start Data section

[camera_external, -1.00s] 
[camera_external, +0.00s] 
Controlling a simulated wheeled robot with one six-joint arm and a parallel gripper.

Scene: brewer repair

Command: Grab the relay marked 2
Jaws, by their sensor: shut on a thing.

end Data section
start Data section

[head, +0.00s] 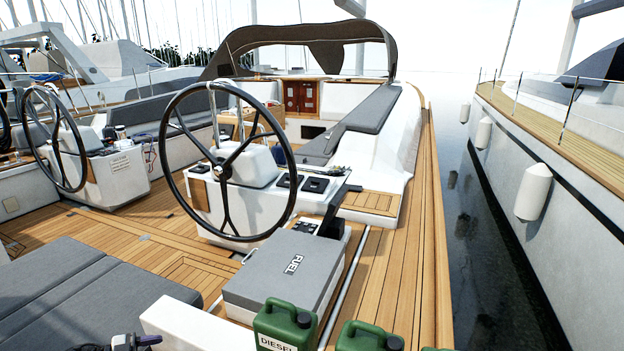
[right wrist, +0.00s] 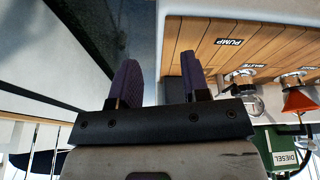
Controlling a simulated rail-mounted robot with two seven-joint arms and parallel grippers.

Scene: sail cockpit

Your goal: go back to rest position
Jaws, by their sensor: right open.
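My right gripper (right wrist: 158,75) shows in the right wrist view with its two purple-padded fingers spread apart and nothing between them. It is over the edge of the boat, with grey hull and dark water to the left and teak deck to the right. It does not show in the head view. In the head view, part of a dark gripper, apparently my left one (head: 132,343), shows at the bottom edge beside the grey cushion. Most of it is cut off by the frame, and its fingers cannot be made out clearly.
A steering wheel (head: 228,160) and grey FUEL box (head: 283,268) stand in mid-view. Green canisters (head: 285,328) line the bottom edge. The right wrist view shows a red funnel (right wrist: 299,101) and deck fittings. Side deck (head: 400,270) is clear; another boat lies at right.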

end Data section

:: Your task ::
Out of the records above, set down only the lines from the one that contains "[right wrist, +0.00s]" through the one that contains "Your goal: go back to rest position", unchanged and without the pictures.

:: Exercise solution ::
[right wrist, +0.00s] 
Controlling a simulated rail-mounted robot with two seven-joint arms and parallel grippers.

Scene: sail cockpit

Your goal: go back to rest position

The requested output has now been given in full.